━━━━━ PROVIDED MATERIAL

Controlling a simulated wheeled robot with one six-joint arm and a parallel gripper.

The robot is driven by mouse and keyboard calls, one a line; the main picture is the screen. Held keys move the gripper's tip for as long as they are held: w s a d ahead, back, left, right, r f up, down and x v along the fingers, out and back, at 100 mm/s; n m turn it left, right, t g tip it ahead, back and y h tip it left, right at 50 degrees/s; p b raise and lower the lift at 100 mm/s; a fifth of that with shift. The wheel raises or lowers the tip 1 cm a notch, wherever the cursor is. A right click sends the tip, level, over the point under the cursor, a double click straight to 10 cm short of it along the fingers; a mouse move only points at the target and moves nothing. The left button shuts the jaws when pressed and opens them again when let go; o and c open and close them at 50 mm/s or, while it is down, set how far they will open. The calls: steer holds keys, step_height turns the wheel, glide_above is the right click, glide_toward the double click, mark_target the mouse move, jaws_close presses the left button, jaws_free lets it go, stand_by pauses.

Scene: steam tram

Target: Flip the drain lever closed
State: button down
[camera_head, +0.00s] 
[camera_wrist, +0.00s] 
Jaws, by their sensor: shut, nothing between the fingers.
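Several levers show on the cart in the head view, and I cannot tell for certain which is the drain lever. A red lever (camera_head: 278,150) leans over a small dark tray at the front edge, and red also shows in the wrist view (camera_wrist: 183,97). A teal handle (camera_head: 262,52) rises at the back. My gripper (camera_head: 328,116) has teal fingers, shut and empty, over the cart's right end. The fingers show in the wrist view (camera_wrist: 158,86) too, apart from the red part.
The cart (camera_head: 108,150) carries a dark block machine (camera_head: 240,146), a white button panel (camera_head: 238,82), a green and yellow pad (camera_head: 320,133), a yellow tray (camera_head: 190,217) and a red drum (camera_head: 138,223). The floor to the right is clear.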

━━━━━━━━━━

# [YOUR INSTRUCTIONS]
The lines above should be duplicated exactly.

# [FULL SOLUTION]
Controlling a simulated wheeled robot with one six-joint arm and a parallel gripper.

The robot is driven by mouse and keyboard calls, one a line; the main picture is the screen. Held keys move the gripper's tip for as long as they are held: w s a d ahead, back, left, right, r f up, down and x v along the fingers, out and back, at 100 mm/s; n m turn it left, right, t g tip it ahead, back and y h tip it left, right at 50 degrees/s; p b raise and lower the lift at 100 mm/s; a fifth of that with shift. The wheel raises or lowers the tip 1 cm a notch, wherever the cursor is. A right click sends the tip, level, over the point under the cursor, a double click straight to 10 cm short of it along the fingers; a mouse move only points at the target and moves nothing. The left button shuts the jaws when pressed and opens them again when let go; o and c open and close them at 50 mm/s or, while it is down, set how far they will open. The calls: steer holds keys, step_height turns the wheel, glide_above is the right click, glide_toward the double click, mark_target the mouse move, jaws_close presses the left button, jaws_free lets it go, stand_by pauses.

Scene: steam tram

Target: Flip the drain lever closed
State: button down
[camera_head, +0.00s] 
[camera_wrist, +0.00s] 
Jaws, by their sensor: shut, nothing between the fingers.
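Several levers show on the cart in the head view, and I cannot tell for certain which is the drain lever. A red lever (camera_head: 278,150) leans over a small dark tray at the front edge, and red also shows in the wrist view (camera_wrist: 183,97). A teal handle (camera_head: 262,52) rises at the back. My gripper (camera_head: 328,116) has teal fingers, shut and empty, over the cart's right end. The fingers show in the wrist view (camera_wrist: 158,86) too, apart from the red part.
The cart (camera_head: 108,150) carries a dark block machine (camera_head: 240,146), a white button panel (camera_head: 238,82), a green and yellow pad (camera_head: 320,133), a yellow tray (camera_head: 190,217) and a red drum (camera_head: 138,223). The floor to the right is clear.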

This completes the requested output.